Il y en a mille ! Prenons celle que j’ai choisie pour ouvrir la série : le voyage américain de Jijé en compagnie de sa femme, de ses quatre enfants, de Franquin et de Morris. Ils partent en bateau de Rotterdam, en 1948 ; ils ne savent pas trop ce qui les attend là-bas. Arrivés à New-York, après quelques déboires administratifs, ils s’empressent de partir vers Los Angeles, entassés dans une Hudson Commodore, en l’espoir d’y rencontrer les stars de la bande dessinée américaine dont ils ont lu les traductions dans les revues belges. Et une fois arrivés à Los Angeles, ils apprennent que La Mecque de la BD est dans leur dos, à… New York !  
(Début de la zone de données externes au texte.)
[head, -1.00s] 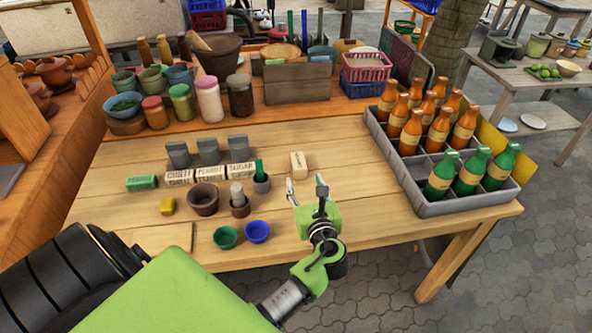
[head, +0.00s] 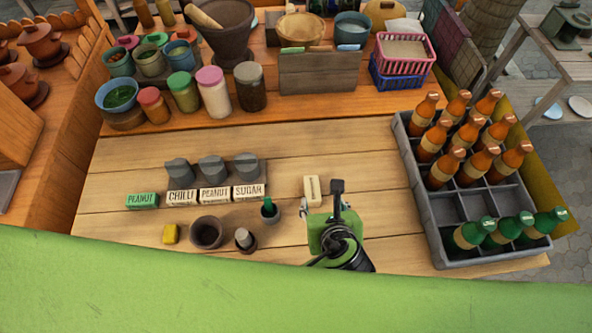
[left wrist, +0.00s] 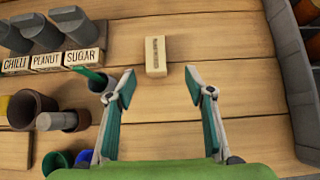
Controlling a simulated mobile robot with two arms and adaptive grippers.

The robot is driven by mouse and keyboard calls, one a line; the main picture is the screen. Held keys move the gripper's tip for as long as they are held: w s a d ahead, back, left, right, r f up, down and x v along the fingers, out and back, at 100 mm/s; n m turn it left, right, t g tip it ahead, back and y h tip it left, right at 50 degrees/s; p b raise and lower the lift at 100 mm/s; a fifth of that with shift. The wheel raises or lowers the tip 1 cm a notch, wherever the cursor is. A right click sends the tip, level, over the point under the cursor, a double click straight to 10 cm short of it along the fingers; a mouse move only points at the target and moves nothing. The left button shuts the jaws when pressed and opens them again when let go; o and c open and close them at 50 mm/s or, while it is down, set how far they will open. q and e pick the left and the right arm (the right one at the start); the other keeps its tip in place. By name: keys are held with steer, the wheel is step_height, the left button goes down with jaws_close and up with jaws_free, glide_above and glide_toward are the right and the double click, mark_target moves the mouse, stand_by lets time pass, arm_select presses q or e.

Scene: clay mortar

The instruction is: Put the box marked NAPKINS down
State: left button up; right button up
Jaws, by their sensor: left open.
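A small cream box (head: 312,190) with dark lettering on its top lies on the wooden table (head: 370,160). The lettering is too small to read for certain. The box also shows in the left wrist view (left wrist: 155,56), beyond the fingertips and between their lines. My left gripper (head: 321,203) is open and empty just on the near side of the box. In the left wrist view its two fingers (left wrist: 158,93) are spread wide, with bare table between them and a gap to the box. My right gripper is in neither view.
Blocks marked CHILLI (head: 182,198), PEANUT (head: 214,195) and SUGAR (head: 249,191) stand left of the box. A cup with a green-handled item (head: 269,212) is close to the gripper's left. A grey bottle crate (head: 445,225) stands right. Table between box and crate is clear.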

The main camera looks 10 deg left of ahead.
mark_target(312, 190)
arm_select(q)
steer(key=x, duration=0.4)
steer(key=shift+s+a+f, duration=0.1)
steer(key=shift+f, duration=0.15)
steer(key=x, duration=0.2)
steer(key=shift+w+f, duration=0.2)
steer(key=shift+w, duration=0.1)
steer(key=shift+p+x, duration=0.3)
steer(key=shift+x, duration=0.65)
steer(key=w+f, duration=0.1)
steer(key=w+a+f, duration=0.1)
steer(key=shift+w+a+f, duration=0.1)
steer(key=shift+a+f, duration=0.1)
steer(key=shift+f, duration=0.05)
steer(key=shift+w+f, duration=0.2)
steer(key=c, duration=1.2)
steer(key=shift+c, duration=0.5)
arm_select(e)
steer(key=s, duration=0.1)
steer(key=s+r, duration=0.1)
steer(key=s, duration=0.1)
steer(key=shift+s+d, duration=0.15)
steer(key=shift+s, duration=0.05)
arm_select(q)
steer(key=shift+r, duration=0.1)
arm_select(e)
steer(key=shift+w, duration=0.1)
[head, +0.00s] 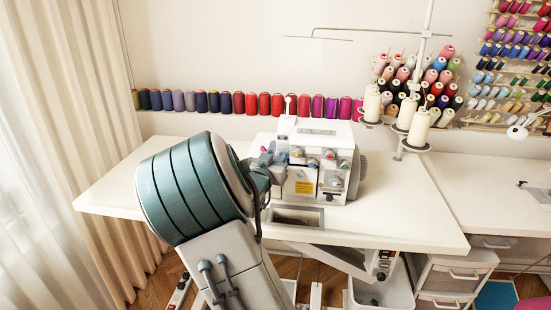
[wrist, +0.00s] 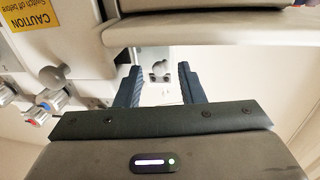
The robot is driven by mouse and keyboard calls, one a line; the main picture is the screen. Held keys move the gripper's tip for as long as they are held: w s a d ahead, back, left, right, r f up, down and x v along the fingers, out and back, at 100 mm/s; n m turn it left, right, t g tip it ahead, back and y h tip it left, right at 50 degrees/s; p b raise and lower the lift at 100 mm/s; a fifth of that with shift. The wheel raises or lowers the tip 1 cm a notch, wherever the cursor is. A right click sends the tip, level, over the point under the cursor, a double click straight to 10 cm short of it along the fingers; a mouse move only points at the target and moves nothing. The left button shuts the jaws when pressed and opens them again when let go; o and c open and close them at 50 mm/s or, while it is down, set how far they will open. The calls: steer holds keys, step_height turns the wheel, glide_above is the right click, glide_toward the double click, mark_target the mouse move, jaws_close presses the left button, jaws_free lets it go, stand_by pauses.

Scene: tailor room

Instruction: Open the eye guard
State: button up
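The white sewing machine (head: 318,165) stands on the table, with colored dials and a yellow caution label on its front. In the wrist view the machine (wrist: 70,45) fills the upper left, with the label (wrist: 35,18) upside down. My gripper (wrist: 158,68) has two dark fingers spread apart, with nothing visibly held. A small metal part with screws (wrist: 160,76) shows between the fingertips, beyond them. I cannot clearly make out the eye guard in either view. In the head view my arm covers the machine's left side and hides the fingertips.
The white table (head: 400,225) has free room right of the machine. A thread stand with white cones (head: 418,128) rises behind it on the right. A row of spools (head: 250,104) lines the wall. A drawer unit (head: 455,275) and an open bin (head: 382,292) are below.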

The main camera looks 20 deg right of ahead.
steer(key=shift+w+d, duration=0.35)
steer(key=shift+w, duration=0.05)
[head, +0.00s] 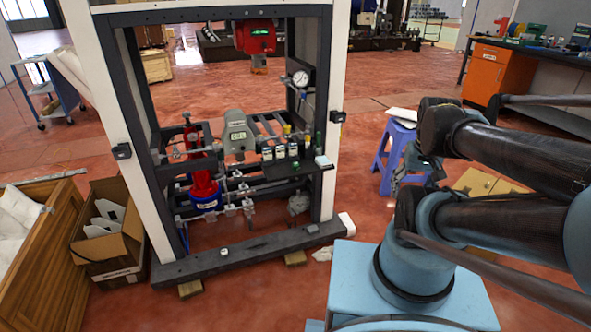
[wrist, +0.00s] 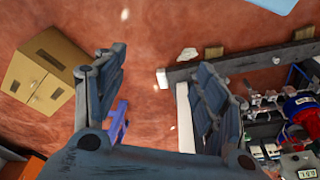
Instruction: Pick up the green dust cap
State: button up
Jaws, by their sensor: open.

Ils retournent donc sur leurs pas ?

Eh bien non, parce que leurs visas touristiques vont être bientôt périmés ! Ils vont donc aller au Mexique et y rester un an avant de pouvoir retourner aux États-Unis, tout en envoyant leurs planches au Journal de Spirou chaque semaine ! Ce n’est qu’en 1949 que Morris, le père de Lucky Luke, s’installe à New-York pour cinq ans. Jijé, de son côté, s’installe pour deux ans dans le Connecticut avec femme et enfants. Quant à Franquin… il reprend le premier bateau pour l’Europe. Cette équipée américano-mexicaine de Jijé & Co est totalement rocambolesque, elle va occuper trois des dix épisodes du podcast tant elle réserve d’improbables anecdotes. C’est entre autres choses indirectement ce voyage qui va changer le cours de la carrière de Goscinny. Il est arrivé en 1945 à New York, où il tente vainement de percer comme dessinateur. Il ignore que c’est comme scénariste qu’il va conquérir le monde. Sans sa rencontre avec Jijé, Astérix n’aurait jamais existé ! Pas plus que le magazine Pilote qui a révélé tant de talents. Et on peut parier que Lucky Luke, dont il a été le scénariste à partir du milieu des années 50, n’aurait jamais connu le même succès non plus. Rendez-vous compte : Lucky Luke + Astérix, ce sont environ 750 millions d’albums vendus, aujourd’hui… ça donne le vertige.